R.C. 4909.159 addresses only purchased power costs. The prohibition against recovering "other charges" through the EFC rate relates only to charges ( e.g., demand charges) incurred in purchasing the power in question. Indeed, the statute permits recovery of even those charges in cases where the transaction reduces a utility's fuel costs. The statute does not restrict the commission's authority to establish other cost incentives for efficient fuel procurement practices under R.C. 4905.69(C), nor does it affect the commission's authority under R.C. 4905.301. We recognized as much in Consumers' Counsel v. Pub. Util. Comm. (1992), 63 Ohio St.3d 531, 589 N.E.2d 1273, in which we upheld the commission's allowance of legal fees incurred in acquiring a new leasehold interest in nuclear fuel when the transaction significantly reduced the fuel costs of the utility and its customers.
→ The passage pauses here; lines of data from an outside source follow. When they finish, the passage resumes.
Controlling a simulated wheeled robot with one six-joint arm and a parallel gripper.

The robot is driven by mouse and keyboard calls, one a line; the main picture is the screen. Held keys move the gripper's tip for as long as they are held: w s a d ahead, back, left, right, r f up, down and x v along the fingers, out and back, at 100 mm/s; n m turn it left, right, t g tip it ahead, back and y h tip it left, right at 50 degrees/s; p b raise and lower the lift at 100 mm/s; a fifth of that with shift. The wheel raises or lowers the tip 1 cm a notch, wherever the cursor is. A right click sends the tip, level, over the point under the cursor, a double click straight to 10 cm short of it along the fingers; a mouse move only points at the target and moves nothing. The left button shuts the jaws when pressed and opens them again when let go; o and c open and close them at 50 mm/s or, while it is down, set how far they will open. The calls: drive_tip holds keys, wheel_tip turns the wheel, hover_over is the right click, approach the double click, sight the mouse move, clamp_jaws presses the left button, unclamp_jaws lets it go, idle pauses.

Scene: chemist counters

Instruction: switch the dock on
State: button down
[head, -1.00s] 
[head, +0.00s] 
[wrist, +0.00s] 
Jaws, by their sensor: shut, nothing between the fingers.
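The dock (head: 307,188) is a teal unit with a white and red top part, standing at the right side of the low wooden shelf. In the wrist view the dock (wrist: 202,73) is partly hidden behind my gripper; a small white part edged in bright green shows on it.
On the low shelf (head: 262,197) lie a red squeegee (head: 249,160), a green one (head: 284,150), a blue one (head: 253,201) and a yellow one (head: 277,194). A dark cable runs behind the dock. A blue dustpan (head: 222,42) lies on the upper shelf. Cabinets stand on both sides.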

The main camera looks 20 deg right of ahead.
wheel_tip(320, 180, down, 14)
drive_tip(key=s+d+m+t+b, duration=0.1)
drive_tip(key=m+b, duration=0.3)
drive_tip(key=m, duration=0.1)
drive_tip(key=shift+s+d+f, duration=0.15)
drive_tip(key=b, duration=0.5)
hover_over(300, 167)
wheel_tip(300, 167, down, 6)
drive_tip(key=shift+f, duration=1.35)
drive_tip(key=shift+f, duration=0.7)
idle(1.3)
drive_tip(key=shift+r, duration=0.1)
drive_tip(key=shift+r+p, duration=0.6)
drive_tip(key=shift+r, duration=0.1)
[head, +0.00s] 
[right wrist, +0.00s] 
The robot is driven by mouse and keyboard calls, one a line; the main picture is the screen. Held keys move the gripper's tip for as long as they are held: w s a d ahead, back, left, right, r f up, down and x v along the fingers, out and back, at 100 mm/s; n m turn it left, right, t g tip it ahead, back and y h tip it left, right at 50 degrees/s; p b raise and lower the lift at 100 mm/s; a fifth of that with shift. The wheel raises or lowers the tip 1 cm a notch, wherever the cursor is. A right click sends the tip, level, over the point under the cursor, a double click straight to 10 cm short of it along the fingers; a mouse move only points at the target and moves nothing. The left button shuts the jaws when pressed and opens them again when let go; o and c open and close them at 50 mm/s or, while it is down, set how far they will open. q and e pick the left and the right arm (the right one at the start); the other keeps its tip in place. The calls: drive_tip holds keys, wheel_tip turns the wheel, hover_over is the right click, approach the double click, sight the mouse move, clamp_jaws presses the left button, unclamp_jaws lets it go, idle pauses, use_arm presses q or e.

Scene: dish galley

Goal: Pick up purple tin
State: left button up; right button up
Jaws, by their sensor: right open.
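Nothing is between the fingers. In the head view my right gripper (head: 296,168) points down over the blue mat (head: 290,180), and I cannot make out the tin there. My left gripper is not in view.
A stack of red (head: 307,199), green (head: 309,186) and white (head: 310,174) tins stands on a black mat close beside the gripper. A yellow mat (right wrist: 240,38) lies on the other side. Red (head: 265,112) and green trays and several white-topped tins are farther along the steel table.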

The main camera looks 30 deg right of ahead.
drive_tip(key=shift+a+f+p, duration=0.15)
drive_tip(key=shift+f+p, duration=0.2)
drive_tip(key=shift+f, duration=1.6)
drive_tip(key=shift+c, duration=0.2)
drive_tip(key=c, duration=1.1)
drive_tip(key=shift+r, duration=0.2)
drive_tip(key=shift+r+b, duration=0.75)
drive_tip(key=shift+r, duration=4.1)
Appellants do not dispute that Ohio Power will be provided an incentive to reduce its fuel costs under the stipulation and that the company's consumers will receive a benefit to which they would not otherwise be entitled through the 0.22 mill per kilowatt hour energy credit. Moreover, as discussed above, the commission has found that the company's affiliate coal prices at issue in this case are reasonable. Thus, the stipulation would provide an incentive to the company, which might not otherwise be present, to reduce those costs even further. Although the potential further reductions would not be immediately passed on to consumers, we cannot find that EFC customers would be paying more than they would have absent the stipulation. Indeed, the stipulated cap of 164 cents per MMBtu is below the company's average costs during the audit period of 166 cents per MMBtu. Accordingly, we find the commission's adoption of the stipulation, and its accelerated recovery provision, to be lawful under R.C. 4905.301 and 4905.69.
Based on the foregoing, the order of the commission is affirmed.
Order affirmed.
MOYER, C.J., A.W. SWEENEY, DOUGLAS, FAIN, RESNICK, F.E. SWEENEY and PFEIFER, JJ., concur.
MIKE FAIN, J., of the Second Appellate District, sitting for WRIGHT, J.